> **BRIEF**
Reproduce each record below exactly as written.

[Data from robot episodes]

** begin **

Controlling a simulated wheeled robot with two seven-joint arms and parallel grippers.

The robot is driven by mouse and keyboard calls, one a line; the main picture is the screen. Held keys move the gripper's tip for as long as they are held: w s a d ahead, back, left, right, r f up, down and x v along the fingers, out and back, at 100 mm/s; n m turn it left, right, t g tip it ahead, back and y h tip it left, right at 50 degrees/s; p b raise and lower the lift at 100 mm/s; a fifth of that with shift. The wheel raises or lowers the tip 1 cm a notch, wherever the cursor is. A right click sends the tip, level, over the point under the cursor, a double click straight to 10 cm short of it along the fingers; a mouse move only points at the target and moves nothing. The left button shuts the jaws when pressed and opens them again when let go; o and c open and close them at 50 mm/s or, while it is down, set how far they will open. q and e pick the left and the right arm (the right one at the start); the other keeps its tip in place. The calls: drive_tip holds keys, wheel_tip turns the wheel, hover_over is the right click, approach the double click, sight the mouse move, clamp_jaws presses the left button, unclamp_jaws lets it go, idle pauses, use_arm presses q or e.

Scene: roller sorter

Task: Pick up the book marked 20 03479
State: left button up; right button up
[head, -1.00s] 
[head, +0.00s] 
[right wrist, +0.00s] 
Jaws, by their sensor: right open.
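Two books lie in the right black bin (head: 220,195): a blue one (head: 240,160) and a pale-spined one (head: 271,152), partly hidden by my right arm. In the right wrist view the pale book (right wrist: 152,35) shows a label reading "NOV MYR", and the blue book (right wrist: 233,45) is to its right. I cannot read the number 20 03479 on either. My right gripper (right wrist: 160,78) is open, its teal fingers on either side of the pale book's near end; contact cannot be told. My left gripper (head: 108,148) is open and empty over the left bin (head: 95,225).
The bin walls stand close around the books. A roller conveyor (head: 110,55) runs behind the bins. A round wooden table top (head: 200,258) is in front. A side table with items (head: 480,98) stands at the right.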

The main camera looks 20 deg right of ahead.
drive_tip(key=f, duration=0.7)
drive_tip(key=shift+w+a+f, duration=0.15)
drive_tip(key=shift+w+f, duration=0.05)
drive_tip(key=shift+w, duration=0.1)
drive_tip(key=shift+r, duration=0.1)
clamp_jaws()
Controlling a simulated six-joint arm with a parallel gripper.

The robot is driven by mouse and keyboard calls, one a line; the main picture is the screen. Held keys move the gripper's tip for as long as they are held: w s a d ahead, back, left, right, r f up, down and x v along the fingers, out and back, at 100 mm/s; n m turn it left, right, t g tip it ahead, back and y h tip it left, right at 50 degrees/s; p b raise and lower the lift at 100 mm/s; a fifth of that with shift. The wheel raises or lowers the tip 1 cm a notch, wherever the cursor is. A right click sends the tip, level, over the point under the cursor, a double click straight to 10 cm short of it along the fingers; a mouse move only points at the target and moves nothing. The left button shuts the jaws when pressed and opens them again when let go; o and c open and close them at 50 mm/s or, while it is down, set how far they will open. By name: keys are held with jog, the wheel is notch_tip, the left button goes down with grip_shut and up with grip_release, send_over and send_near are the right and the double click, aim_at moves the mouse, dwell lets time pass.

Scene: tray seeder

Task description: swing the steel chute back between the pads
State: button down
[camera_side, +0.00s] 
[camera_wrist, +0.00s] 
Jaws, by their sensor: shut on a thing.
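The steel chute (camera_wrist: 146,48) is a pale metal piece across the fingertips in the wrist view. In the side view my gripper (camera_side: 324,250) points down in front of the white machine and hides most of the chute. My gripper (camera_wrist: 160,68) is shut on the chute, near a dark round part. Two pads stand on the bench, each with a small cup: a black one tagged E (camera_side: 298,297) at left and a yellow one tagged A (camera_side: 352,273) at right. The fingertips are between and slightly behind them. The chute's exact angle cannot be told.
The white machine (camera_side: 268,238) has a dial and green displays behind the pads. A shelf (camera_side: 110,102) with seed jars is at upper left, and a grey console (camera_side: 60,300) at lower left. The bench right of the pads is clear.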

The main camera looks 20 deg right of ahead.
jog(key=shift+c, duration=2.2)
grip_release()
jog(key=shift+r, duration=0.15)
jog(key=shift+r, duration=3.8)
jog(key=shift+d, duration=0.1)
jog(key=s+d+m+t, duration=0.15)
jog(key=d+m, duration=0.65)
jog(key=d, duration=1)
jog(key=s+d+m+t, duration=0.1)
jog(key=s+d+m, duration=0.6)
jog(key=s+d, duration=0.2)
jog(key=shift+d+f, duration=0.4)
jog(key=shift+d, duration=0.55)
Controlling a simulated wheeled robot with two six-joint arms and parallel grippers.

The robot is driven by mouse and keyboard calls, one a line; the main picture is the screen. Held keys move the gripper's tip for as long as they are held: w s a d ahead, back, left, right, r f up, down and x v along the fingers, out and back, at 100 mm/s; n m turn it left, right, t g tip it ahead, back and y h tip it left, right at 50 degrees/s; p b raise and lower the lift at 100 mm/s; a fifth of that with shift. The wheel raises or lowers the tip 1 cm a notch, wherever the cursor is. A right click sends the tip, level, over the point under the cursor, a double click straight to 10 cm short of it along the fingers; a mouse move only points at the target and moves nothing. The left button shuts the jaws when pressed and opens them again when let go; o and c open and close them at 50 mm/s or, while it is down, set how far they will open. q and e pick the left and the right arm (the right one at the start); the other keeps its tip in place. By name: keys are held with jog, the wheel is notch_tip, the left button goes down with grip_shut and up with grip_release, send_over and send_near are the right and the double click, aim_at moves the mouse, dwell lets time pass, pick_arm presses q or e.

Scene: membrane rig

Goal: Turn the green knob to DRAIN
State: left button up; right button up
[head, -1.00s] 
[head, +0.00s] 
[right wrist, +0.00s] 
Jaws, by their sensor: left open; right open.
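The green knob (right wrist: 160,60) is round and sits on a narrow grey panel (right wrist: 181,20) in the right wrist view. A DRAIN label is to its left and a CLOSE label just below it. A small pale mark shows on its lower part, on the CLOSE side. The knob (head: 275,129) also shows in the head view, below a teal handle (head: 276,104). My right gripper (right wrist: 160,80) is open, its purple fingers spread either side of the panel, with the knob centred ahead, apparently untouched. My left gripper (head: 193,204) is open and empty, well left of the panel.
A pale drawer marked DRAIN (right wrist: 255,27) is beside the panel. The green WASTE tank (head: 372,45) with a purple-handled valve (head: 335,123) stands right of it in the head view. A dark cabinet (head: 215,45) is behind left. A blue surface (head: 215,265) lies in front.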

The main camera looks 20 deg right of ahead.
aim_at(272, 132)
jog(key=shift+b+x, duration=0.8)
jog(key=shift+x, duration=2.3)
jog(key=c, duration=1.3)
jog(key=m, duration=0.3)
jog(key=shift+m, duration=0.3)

** end **

> **RESULT OF THE EXERCISE**
Controlling a simulated wheeled robot with two seven-joint arms and parallel grippers.

The robot is driven by mouse and keyboard calls, one a line; the main picture is the screen. Held keys move the gripper's tip for as long as they are held: w s a d ahead, back, left, right, r f up, down and x v along the fingers, out and back, at 100 mm/s; n m turn it left, right, t g tip it ahead, back and y h tip it left, right at 50 degrees/s; p b raise and lower the lift at 100 mm/s; a fifth of that with shift. The wheel raises or lowers the tip 1 cm a notch, wherever the cursor is. A right click sends the tip, level, over the point under the cursor, a double click straight to 10 cm short of it along the fingers; a mouse move only points at the target and moves nothing. The left button shuts the jaws when pressed and opens them again when let go; o and c open and close them at 50 mm/s or, while it is down, set how far they will open. q and e pick the left and the right arm (the right one at the start); the other keeps its tip in place. The calls: drive_tip holds keys, wheel_tip turns the wheel, hover_over is the right click, approach the double click, sight the mouse move, clamp_jaws presses the left button, unclamp_jaws lets it go, idle pauses, use_arm presses q or e.

Scene: roller sorter

Task: Pick up the book marked 20 03479
State: left button up; right button up
[head, -1.00s] 
[head, +0.00s] 
[right wrist, +0.00s] 
Jaws, by their sensor: right open.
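Two books lie in the right black bin (head: 220,195): a blue one (head: 240,160) and a pale-spined one (head: 271,152), partly hidden by my right arm. In the right wrist view the pale book (right wrist: 152,35) shows a label reading "NOV MYR", and the blue book (right wrist: 233,45) is to its right. I cannot read the number 20 03479 on either. My right gripper (right wrist: 160,78) is open, its teal fingers on either side of the pale book's near end; contact cannot be told. My left gripper (head: 108,148) is open and empty over the left bin (head: 95,225).
The bin walls stand close around the books. A roller conveyor (head: 110,55) runs behind the bins. A round wooden table top (head: 200,258) is in front. A side table with items (head: 480,98) stands at the right.

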The main camera looks 20 deg right of ahead.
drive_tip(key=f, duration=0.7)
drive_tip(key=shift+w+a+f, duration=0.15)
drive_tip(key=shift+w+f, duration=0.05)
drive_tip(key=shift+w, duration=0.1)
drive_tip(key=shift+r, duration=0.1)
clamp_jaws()
Controlling a simulated six-joint arm with a parallel gripper.

The robot is driven by mouse and keyboard calls, one a line; the main picture is the screen. Held keys move the gripper's tip for as long as they are held: w s a d ahead, back, left, right, r f up, down and x v along the fingers, out and back, at 100 mm/s; n m turn it left, right, t g tip it ahead, back and y h tip it left, right at 50 degrees/s; p b raise and lower the lift at 100 mm/s; a fifth of that with shift. The wheel raises or lowers the tip 1 cm a notch, wherever the cursor is. A right click sends the tip, level, over the point under the cursor, a double click straight to 10 cm short of it along the fingers; a mouse move only points at the target and moves nothing. The left button shuts the jaws when pressed and opens them again when let go; o and c open and close them at 50 mm/s or, while it is down, set how far they will open. By name: keys are held with jog, the wheel is notch_tip, the left button goes down with grip_shut and up with grip_release, send_over and send_near are the right and the double click, aim_at moves the mouse, dwell lets time pass.

Scene: tray seeder

Task description: swing the steel chute back between the pads
State: button down
[camera_side, +0.00s] 
[camera_wrist, +0.00s] 
Jaws, by their sensor: shut on a thing.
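The steel chute (camera_wrist: 146,48) is a pale metal piece across the fingertips in the wrist view. In the side view my gripper (camera_side: 324,250) points down in front of the white machine and hides most of the chute. My gripper (camera_wrist: 160,68) is shut on the chute, near a dark round part. Two pads stand on the bench, each with a small cup: a black one tagged E (camera_side: 298,297) at left and a yellow one tagged A (camera_side: 352,273) at right. The fingertips are between and slightly behind them. The chute's exact angle cannot be told.
The white machine (camera_side: 268,238) has a dial and green displays behind the pads. A shelf (camera_side: 110,102) with seed jars is at upper left, and a grey console (camera_side: 60,300) at lower left. The bench right of the pads is clear.

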The main camera looks 20 deg right of ahead.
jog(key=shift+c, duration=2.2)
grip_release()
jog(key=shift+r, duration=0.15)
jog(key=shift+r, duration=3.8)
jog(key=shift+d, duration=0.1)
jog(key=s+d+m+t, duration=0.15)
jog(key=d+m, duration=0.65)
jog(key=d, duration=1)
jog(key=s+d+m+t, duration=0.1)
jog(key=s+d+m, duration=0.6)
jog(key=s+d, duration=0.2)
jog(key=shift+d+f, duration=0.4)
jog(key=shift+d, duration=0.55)
Controlling a simulated wheeled robot with two six-joint arms and parallel grippers.

The robot is driven by mouse and keyboard calls, one a line; the main picture is the screen. Held keys move the gripper's tip for as long as they are held: w s a d ahead, back, left, right, r f up, down and x v along the fingers, out and back, at 100 mm/s; n m turn it left, right, t g tip it ahead, back and y h tip it left, right at 50 degrees/s; p b raise and lower the lift at 100 mm/s; a fifth of that with shift. The wheel raises or lowers the tip 1 cm a notch, wherever the cursor is. A right click sends the tip, level, over the point under the cursor, a double click straight to 10 cm short of it along the fingers; a mouse move only points at the target and moves nothing. The left button shuts the jaws when pressed and opens them again when let go; o and c open and close them at 50 mm/s or, while it is down, set how far they will open. q and e pick the left and the right arm (the right one at the start); the other keeps its tip in place. By name: keys are held with jog, the wheel is notch_tip, the left button goes down with grip_shut and up with grip_release, send_over and send_near are the right and the double click, aim_at moves the mouse, dwell lets time pass, pick_arm presses q or e.

Scene: membrane rig

Goal: Turn the green knob to DRAIN
State: left button up; right button up
[head, -1.00s] 
[head, +0.00s] 
[right wrist, +0.00s] 
Jaws, by their sensor: left open; right open.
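The green knob (right wrist: 160,60) is round and sits on a narrow grey panel (right wrist: 181,20) in the right wrist view. A DRAIN label is to its left and a CLOSE label just below it. A small pale mark shows on its lower part, on the CLOSE side. The knob (head: 275,129) also shows in the head view, below a teal handle (head: 276,104). My right gripper (right wrist: 160,80) is open, its purple fingers spread either side of the panel, with the knob centred ahead, apparently untouched. My left gripper (head: 193,204) is open and empty, well left of the panel.
A pale drawer marked DRAIN (right wrist: 255,27) is beside the panel. The green WASTE tank (head: 372,45) with a purple-handled valve (head: 335,123) stands right of it in the head view. A dark cabinet (head: 215,45) is behind left. A blue surface (head: 215,265) lies in front.

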The main camera looks 20 deg right of ahead.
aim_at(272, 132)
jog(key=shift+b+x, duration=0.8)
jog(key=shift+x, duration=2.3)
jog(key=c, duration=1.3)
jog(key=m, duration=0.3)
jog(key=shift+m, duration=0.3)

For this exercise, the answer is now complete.